Last year I was wondering about, I guess, the partial nature of research online – you click on the links that interest you, and it’s no different if you’re a researcher, even if you’re subscribed to everything. I did a case study on the Triple J Hottest 100 debate from last year because it’s something I feel passionate about, and the activism that came out of that debate was remarkable, particularly the @Hottest100Women twitter vote. The same often goes for posts around issues of disability, discussions about race and racism in Australia, home birth-related or feminist motherhood related posts and blogs, some pop culture stuff more than others, and issues around fat acceptance. These are things that I will always click on and follow, because of my own interests in these things. Research is often partial, and the recognition of that is integral to feminist standpoint theory – but so is the centreing of women’s experience and women’s points of view (as opposed to my point of view!). So in my attempt to overcome a skewed vision of the community I used network analysis, a supposedly objective mapping of the community as it’s constructed through links and so forth, but this can only go so far.
In talking to women with blogs, I’ve realised two things; first – that everyone’s experience and understanding of the feminist blogosphere is different – for example, some people have come from a starting point of reading big US feminist blogs, and finding Australian blogs from there, while others remain largely uninterested in blogs outside the specifically Australian feminist blogosphere. Others don’t read a lot of other blogs at all. So answers to questions about whether the Australian feminist blogosphere exists as an entity become highly subjective. Secondly, that the blogs and discussions that have caught my eye and seemed most significant and discourse-challenging to me are also the posts that people repeatedly bring up as examples of important moments in the community for them.

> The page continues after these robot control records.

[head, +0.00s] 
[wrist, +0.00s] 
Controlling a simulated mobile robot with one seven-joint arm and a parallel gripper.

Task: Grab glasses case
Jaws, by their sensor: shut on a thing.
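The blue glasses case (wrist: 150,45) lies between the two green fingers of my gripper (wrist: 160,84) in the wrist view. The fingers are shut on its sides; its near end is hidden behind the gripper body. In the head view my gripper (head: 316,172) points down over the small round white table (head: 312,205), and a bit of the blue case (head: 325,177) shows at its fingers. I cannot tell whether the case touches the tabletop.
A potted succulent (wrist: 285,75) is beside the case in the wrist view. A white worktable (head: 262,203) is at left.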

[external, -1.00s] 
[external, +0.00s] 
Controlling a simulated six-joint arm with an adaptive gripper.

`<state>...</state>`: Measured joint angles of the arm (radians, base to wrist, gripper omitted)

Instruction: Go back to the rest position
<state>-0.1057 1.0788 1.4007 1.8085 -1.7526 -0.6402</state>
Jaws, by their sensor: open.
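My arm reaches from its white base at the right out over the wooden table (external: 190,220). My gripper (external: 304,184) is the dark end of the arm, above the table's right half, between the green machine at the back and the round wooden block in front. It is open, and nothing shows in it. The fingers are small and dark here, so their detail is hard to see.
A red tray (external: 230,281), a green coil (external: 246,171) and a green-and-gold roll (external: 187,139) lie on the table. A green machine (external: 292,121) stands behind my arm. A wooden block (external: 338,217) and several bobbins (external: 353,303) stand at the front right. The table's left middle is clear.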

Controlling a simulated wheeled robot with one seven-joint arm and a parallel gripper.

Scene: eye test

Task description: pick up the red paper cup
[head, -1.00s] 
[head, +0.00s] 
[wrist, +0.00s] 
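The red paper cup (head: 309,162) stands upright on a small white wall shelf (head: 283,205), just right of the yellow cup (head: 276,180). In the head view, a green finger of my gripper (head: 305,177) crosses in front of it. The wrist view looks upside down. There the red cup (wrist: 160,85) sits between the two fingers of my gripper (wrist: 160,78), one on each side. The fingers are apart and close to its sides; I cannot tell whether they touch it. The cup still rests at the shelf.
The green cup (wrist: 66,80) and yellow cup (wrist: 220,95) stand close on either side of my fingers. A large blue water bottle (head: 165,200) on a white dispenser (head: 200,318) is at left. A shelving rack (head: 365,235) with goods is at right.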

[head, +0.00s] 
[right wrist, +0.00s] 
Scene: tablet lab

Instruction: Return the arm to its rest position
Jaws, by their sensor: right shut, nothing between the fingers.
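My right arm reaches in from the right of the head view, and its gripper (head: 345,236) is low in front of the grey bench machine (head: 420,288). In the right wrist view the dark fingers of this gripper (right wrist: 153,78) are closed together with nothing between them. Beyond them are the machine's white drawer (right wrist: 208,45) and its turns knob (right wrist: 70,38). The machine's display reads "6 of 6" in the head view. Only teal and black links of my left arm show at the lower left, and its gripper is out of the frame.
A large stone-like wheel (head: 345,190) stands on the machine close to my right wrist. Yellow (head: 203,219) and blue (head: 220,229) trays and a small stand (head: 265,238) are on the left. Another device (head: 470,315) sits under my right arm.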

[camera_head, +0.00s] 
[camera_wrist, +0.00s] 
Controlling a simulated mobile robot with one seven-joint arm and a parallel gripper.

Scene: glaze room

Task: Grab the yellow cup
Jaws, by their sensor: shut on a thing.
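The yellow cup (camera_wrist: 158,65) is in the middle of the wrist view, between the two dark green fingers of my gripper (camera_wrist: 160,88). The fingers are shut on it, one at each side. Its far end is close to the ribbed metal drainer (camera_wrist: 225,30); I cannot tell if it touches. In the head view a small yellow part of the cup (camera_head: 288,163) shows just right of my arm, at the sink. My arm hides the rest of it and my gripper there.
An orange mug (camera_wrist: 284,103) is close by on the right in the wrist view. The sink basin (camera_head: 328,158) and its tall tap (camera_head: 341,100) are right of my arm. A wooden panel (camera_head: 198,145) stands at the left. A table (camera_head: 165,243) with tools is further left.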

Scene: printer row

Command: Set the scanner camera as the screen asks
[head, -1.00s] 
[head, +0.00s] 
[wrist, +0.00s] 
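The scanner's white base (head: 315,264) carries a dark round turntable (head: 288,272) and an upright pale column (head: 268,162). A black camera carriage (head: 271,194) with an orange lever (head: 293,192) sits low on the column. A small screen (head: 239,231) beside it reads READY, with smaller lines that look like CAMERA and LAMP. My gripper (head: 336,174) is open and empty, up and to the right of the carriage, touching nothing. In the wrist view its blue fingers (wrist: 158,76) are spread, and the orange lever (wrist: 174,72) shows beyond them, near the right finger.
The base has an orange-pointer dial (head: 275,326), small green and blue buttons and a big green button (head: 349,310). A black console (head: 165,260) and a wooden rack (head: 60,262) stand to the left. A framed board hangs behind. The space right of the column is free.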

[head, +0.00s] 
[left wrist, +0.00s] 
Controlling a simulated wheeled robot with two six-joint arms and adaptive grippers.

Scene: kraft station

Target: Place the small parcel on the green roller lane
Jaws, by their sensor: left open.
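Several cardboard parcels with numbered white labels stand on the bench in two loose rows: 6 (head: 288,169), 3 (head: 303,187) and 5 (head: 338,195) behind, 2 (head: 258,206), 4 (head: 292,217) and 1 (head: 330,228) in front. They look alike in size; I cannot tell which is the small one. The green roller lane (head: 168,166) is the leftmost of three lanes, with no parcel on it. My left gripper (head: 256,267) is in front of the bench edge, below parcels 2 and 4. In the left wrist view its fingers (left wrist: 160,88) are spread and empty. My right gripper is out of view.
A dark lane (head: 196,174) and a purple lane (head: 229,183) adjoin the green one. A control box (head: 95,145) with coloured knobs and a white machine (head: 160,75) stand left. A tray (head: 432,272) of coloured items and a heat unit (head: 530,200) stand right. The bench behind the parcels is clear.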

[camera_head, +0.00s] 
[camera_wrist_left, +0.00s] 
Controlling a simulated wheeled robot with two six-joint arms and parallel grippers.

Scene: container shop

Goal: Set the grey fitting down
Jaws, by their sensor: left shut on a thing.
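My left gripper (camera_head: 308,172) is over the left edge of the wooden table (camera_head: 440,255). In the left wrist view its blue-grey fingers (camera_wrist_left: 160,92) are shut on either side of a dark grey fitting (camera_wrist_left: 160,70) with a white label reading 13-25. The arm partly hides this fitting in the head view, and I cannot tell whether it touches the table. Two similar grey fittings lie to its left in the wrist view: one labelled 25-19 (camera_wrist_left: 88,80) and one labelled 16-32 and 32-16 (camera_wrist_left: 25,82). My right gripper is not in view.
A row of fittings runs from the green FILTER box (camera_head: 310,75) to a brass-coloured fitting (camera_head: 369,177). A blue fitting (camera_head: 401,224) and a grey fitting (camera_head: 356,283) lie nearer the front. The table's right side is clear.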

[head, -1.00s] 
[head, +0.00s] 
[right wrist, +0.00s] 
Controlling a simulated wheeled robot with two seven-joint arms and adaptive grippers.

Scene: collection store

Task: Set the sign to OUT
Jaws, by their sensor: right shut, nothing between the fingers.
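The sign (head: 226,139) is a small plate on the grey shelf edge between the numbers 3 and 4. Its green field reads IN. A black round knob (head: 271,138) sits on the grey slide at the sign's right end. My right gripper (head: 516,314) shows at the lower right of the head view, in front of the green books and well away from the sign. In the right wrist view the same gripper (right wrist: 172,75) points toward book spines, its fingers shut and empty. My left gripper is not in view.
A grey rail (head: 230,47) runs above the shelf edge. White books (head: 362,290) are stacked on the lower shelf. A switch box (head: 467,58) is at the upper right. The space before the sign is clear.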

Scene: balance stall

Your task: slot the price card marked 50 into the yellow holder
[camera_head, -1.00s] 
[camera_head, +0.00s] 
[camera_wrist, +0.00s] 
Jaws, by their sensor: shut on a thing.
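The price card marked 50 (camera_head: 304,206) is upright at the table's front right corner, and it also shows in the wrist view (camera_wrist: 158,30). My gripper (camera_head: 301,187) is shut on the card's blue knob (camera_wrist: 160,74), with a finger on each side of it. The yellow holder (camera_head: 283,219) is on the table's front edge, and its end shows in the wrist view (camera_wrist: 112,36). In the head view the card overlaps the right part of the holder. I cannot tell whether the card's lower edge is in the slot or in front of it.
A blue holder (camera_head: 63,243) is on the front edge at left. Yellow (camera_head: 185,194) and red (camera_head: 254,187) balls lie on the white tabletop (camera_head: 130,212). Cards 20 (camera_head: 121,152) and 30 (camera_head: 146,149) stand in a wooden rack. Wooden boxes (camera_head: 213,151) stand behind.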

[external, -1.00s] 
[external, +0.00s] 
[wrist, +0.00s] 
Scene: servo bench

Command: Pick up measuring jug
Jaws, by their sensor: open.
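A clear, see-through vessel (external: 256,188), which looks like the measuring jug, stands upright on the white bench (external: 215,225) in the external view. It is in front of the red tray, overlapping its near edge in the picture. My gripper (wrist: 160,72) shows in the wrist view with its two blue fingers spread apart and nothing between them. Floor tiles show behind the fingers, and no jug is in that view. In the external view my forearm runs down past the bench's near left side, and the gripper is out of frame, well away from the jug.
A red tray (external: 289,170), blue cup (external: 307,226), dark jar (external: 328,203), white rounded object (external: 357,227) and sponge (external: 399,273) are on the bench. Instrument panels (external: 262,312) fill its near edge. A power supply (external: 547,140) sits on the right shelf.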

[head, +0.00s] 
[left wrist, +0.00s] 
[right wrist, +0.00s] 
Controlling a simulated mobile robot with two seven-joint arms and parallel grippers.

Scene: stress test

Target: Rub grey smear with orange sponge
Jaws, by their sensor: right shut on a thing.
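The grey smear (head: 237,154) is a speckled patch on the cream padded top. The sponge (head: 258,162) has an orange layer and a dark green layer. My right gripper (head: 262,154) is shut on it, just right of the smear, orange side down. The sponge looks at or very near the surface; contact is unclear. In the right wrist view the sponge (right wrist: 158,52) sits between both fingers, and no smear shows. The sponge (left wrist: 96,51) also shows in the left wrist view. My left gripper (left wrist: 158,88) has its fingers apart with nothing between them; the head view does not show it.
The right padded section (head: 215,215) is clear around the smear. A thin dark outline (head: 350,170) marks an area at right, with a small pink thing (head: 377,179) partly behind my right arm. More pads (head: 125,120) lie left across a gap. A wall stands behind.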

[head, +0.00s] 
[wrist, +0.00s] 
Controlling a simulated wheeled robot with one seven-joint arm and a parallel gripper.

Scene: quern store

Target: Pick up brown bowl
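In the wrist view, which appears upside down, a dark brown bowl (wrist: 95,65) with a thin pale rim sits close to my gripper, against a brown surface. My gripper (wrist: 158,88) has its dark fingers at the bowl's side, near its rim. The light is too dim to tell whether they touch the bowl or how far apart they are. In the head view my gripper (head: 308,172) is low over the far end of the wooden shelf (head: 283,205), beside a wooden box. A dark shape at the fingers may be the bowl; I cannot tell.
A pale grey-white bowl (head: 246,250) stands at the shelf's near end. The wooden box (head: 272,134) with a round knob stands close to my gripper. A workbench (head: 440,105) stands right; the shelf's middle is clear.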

Which makes me hopeful that my reading of the community is not quite as skewed as I thought it might be.
I’m excited and nervous about the next part of my fieldwork, listening to bloggers all over Australia talk about their personal experience of both blogging and feminism. Although I have a basic theoretical framework worked out, so much of what my thesis will say will come from these interviews and what people tell me about what blogging means for them (which of course is part of that methodology and theory). So this where it really begins!
I’m also helping my supervisor to re-write a chapter for publication in a new edition of an edited collection. Which is difficult because I’m not really in a writing frame of mind, more of a listening/gathering ideas frame of mind. So I’m having some trouble with that, but trying to get it at least partly done before I head off around Australia next Wednesday.
Just moved house the weekend before last, so that’s also been disruptive (and expensive). In late March my partner and good friend / flatmate are taking me to the USA, a trip we’ve been planning for about a year now. Of course it comes at terrifyingly bad timing, but if I can get a lot of things done before we go then I can relax and enjoy myself.
I also wanted to write, at some point, about how much reading feminist blogs has changed my identity and my feminism, but that will have to wait for next time.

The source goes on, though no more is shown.